» Extracted material

____

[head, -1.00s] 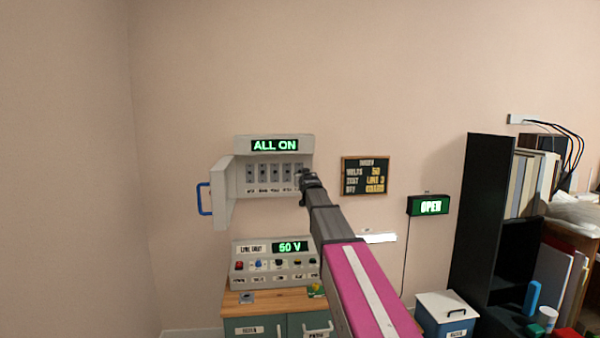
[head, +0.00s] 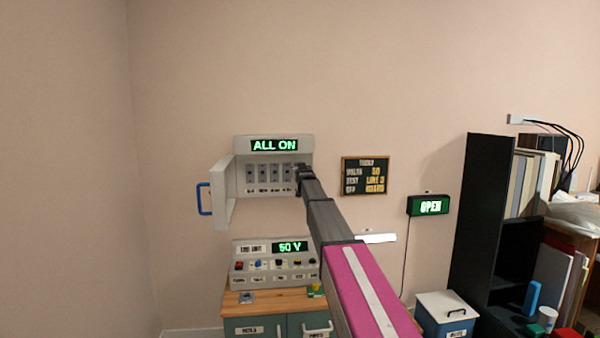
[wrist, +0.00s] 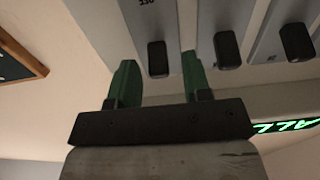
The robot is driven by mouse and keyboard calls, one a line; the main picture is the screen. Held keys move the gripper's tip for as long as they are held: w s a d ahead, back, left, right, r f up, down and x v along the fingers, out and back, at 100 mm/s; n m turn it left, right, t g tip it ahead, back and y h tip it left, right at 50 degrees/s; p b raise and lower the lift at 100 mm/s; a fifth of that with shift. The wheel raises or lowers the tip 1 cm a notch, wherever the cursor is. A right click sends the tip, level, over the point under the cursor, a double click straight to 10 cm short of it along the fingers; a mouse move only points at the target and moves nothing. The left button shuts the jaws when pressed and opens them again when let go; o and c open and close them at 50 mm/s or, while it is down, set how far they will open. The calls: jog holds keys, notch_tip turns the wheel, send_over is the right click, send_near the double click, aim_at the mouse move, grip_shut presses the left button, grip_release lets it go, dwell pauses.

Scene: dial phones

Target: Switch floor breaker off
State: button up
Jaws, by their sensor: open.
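The breaker box (head: 273,144) hangs on the wall with its door (head: 223,192) swung open to the left. Its green display reads "ALL ON". A row of breakers shows in it, and the labels below are too small to read. My gripper (head: 301,175) covers the rightmost breaker in the head view. In the wrist view, turned upside down, my gripper (wrist: 158,80) is open with two green fingers. A dark breaker lever (wrist: 157,58) shows between the fingertips; I cannot tell whether they touch it. Two more levers (wrist: 227,48) (wrist: 297,42) show to its right.
Below the box, a console (head: 275,281) showing "50 V" stands on a wooden-topped cabinet (head: 268,305). A dark notice board (head: 365,176) and a green "OPEN" sign (head: 429,206) hang to the right. A black shelf (head: 480,220) stands farther right.

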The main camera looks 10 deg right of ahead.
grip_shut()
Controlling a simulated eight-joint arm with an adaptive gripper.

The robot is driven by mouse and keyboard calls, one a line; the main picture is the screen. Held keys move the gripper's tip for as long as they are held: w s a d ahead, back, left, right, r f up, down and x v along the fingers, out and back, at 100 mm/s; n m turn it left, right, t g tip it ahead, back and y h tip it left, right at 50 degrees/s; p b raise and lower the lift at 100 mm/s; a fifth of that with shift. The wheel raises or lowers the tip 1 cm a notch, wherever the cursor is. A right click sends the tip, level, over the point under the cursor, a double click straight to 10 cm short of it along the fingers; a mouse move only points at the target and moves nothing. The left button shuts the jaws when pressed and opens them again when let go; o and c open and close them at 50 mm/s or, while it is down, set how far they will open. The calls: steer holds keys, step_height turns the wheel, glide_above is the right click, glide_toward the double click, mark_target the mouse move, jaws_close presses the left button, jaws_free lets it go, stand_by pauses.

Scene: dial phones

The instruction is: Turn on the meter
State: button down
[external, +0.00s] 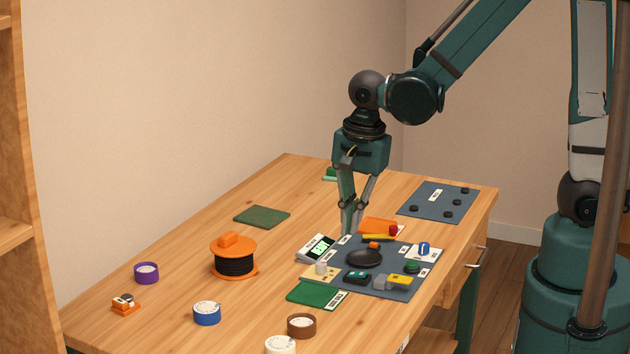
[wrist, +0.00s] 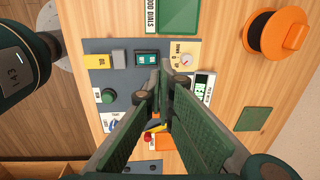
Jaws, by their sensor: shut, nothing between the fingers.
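The likely meter is a small white device (external: 316,248) with a green display, standing at the left edge of a dark grey board. It also shows in the wrist view (wrist: 203,88), right of my fingertips, its display bright green with dark marks too small to read. My gripper (external: 348,230) points down above the far left part of the board, close to the device. In the wrist view my gripper (wrist: 163,82) has its fingertips together and holds nothing. I cannot tell whether the fingertips touch anything.
The grey board (external: 400,290) carries a black round pad (external: 364,258), a green button (external: 410,267) and a yellow block (external: 397,280). A tan plate (external: 308,273) with a white knob adjoins it. An orange spool (external: 233,243) stands left. The table between spool and board is clear.

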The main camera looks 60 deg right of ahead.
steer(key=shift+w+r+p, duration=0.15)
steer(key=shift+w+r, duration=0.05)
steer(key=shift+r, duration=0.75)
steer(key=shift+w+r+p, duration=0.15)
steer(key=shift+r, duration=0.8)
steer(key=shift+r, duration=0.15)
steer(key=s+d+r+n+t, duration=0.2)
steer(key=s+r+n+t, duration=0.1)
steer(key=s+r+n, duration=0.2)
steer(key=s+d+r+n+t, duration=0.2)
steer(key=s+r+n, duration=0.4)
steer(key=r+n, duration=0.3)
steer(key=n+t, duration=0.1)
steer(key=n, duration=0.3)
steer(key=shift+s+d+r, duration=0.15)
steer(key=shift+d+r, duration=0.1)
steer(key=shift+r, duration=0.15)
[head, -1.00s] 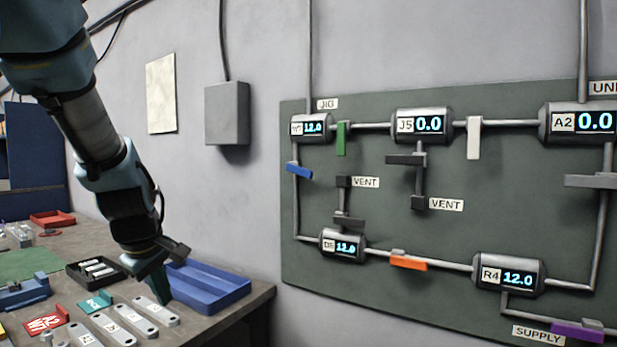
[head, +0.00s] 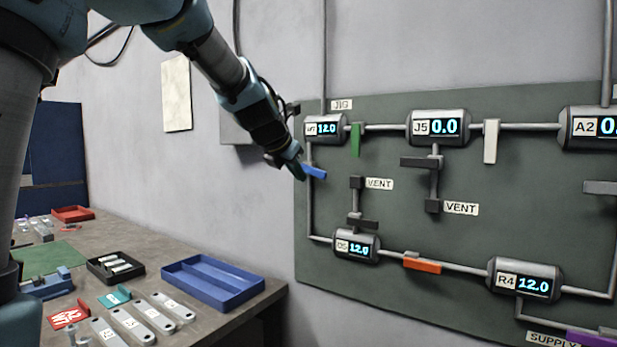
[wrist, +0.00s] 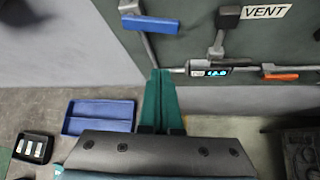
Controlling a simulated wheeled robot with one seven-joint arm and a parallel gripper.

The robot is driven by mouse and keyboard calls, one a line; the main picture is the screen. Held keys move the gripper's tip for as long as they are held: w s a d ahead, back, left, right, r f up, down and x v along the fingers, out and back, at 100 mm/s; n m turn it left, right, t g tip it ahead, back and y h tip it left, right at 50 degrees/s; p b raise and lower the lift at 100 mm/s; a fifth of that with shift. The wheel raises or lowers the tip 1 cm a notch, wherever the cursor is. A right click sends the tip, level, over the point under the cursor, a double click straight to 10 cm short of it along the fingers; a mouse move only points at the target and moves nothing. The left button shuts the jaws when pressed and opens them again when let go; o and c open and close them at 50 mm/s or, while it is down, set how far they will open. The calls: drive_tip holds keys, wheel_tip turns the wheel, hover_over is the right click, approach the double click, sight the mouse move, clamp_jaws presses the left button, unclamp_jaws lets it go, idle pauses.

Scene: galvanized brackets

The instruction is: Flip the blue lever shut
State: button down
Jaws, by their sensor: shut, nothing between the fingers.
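The blue lever (head: 315,172) is on the left vertical pipe of the wall panel, below the tank marked 12.0 (head: 326,128). Its handle lies across the pipe, tilted slightly down to the right. My gripper (head: 297,172) is shut and empty, just left of the lever in the head view. In the wrist view its teal fingers (wrist: 163,74) are together, and a gap shows between them and the lever. Whether they touch cannot be told from the head view.
Nearby on the panel (head: 400,315) are a green lever (head: 357,139), a white lever (head: 491,142), an orange lever (head: 423,266) and dark vent levers. The bench at lower left holds a blue tray (head: 213,284) and loose parts. A grey wall box is partly behind my arm.

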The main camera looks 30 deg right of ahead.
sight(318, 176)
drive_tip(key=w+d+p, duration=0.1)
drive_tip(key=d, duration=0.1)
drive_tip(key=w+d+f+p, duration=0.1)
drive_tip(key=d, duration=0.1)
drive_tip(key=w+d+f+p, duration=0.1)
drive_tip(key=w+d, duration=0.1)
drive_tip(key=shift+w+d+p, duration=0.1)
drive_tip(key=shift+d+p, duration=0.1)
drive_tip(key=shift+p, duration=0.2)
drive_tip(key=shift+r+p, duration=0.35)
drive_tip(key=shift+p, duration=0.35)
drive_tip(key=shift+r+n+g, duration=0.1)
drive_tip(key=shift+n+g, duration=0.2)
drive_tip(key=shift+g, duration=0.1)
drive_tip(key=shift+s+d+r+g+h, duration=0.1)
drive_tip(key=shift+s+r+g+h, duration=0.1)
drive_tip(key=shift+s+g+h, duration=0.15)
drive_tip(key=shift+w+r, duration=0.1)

____

» What to work on
Make a verbatim copy of all the entries and strip out the pictures.

» Correct response
[head, -1.00s] 
[head, +0.00s] 
[wrist, +0.00s] 
The robot is driven by mouse and keyboard calls, one a line; the main picture is the screen. Held keys move the gripper's tip for as long as they are held: w s a d ahead, back, left, right, r f up, down and x v along the fingers, out and back, at 100 mm/s; n m turn it left, right, t g tip it ahead, back and y h tip it left, right at 50 degrees/s; p b raise and lower the lift at 100 mm/s; a fifth of that with shift. The wheel raises or lowers the tip 1 cm a notch, wherever the cursor is. A right click sends the tip, level, over the point under the cursor, a double click straight to 10 cm short of it along the fingers; a mouse move only points at the target and moves nothing. The left button shuts the jaws when pressed and opens them again when let go; o and c open and close them at 50 mm/s or, while it is down, set how far they will open. The calls: jog holds keys, notch_tip turns the wheel, send_over is the right click, send_near the double click, aim_at the mouse move, grip_shut presses the left button, grip_release lets it go, dwell pauses.

Scene: dial phones

Target: Switch floor breaker off
State: button up
Jaws, by their sensor: open.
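The breaker box (head: 273,144) hangs on the wall with its door (head: 223,192) swung open to the left. Its green display reads "ALL ON". A row of breakers shows in it, and the labels below are too small to read. My gripper (head: 301,175) covers the rightmost breaker in the head view. In the wrist view, turned upside down, my gripper (wrist: 158,80) is open with two green fingers. A dark breaker lever (wrist: 157,58) shows between the fingertips; I cannot tell whether they touch it. Two more levers (wrist: 227,48) (wrist: 297,42) show to its right.
Below the box, a console (head: 275,281) showing "50 V" stands on a wooden-topped cabinet (head: 268,305). A dark notice board (head: 365,176) and a green "OPEN" sign (head: 429,206) hang to the right. A black shelf (head: 480,220) stands farther right.

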The main camera looks 10 deg right of ahead.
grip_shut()
Controlling a simulated eight-joint arm with an adaptive gripper.

The robot is driven by mouse and keyboard calls, one a line; the main picture is the screen. Held keys move the gripper's tip for as long as they are held: w s a d ahead, back, left, right, r f up, down and x v along the fingers, out and back, at 100 mm/s; n m turn it left, right, t g tip it ahead, back and y h tip it left, right at 50 degrees/s; p b raise and lower the lift at 100 mm/s; a fifth of that with shift. The wheel raises or lowers the tip 1 cm a notch, wherever the cursor is. A right click sends the tip, level, over the point under the cursor, a double click straight to 10 cm short of it along the fingers; a mouse move only points at the target and moves nothing. The left button shuts the jaws when pressed and opens them again when let go; o and c open and close them at 50 mm/s or, while it is down, set how far they will open. The calls: steer holds keys, step_height turns the wheel, glide_above is the right click, glide_toward the double click, mark_target the mouse move, jaws_close presses the left button, jaws_free lets it go, stand_by pauses.

Scene: dial phones

The instruction is: Turn on the meter
State: button down
[external, +0.00s] 
[wrist, +0.00s] 
Jaws, by their sensor: shut, nothing between the fingers.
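The likely meter is a small white device (external: 316,248) with a green display, standing at the left edge of a dark grey board. It also shows in the wrist view (wrist: 203,88), right of my fingertips, its display bright green with dark marks too small to read. My gripper (external: 348,230) points down above the far left part of the board, close to the device. In the wrist view my gripper (wrist: 163,82) has its fingertips together and holds nothing. I cannot tell whether the fingertips touch anything.
The grey board (external: 400,290) carries a black round pad (external: 364,258), a green button (external: 410,267) and a yellow block (external: 397,280). A tan plate (external: 308,273) with a white knob adjoins it. An orange spool (external: 233,243) stands left. The table between spool and board is clear.

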The main camera looks 60 deg right of ahead.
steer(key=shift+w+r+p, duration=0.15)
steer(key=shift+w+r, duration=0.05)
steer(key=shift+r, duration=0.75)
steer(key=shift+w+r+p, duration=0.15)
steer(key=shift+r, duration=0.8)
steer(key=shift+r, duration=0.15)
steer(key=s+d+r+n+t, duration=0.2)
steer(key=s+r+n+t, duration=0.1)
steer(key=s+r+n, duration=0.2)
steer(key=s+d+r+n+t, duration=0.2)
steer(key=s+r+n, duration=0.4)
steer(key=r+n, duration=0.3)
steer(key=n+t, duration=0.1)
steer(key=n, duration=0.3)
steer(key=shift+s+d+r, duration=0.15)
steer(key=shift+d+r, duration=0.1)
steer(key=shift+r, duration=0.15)
[head, -1.00s] 
[head, +0.00s] 
[wrist, +0.00s] 
Controlling a simulated wheeled robot with one seven-joint arm and a parallel gripper.

The robot is driven by mouse and keyboard calls, one a line; the main picture is the screen. Held keys move the gripper's tip for as long as they are held: w s a d ahead, back, left, right, r f up, down and x v along the fingers, out and back, at 100 mm/s; n m turn it left, right, t g tip it ahead, back and y h tip it left, right at 50 degrees/s; p b raise and lower the lift at 100 mm/s; a fifth of that with shift. The wheel raises or lowers the tip 1 cm a notch, wherever the cursor is. A right click sends the tip, level, over the point under the cursor, a double click straight to 10 cm short of it along the fingers; a mouse move only points at the target and moves nothing. The left button shuts the jaws when pressed and opens them again when let go; o and c open and close them at 50 mm/s or, while it is down, set how far they will open. The calls: drive_tip holds keys, wheel_tip turns the wheel, hover_over is the right click, approach the double click, sight the mouse move, clamp_jaws presses the left button, unclamp_jaws lets it go, idle pauses.

Scene: galvanized brackets

The instruction is: Flip the blue lever shut
State: button down
Jaws, by their sensor: shut, nothing between the fingers.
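The blue lever (head: 315,172) is on the left vertical pipe of the wall panel, below the tank marked 12.0 (head: 326,128). Its handle lies across the pipe, tilted slightly down to the right. My gripper (head: 297,172) is shut and empty, just left of the lever in the head view. In the wrist view its teal fingers (wrist: 163,74) are together, and a gap shows between them and the lever. Whether they touch cannot be told from the head view.
Nearby on the panel (head: 400,315) are a green lever (head: 357,139), a white lever (head: 491,142), an orange lever (head: 423,266) and dark vent levers. The bench at lower left holds a blue tray (head: 213,284) and loose parts. A grey wall box is partly behind my arm.

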The main camera looks 30 deg right of ahead.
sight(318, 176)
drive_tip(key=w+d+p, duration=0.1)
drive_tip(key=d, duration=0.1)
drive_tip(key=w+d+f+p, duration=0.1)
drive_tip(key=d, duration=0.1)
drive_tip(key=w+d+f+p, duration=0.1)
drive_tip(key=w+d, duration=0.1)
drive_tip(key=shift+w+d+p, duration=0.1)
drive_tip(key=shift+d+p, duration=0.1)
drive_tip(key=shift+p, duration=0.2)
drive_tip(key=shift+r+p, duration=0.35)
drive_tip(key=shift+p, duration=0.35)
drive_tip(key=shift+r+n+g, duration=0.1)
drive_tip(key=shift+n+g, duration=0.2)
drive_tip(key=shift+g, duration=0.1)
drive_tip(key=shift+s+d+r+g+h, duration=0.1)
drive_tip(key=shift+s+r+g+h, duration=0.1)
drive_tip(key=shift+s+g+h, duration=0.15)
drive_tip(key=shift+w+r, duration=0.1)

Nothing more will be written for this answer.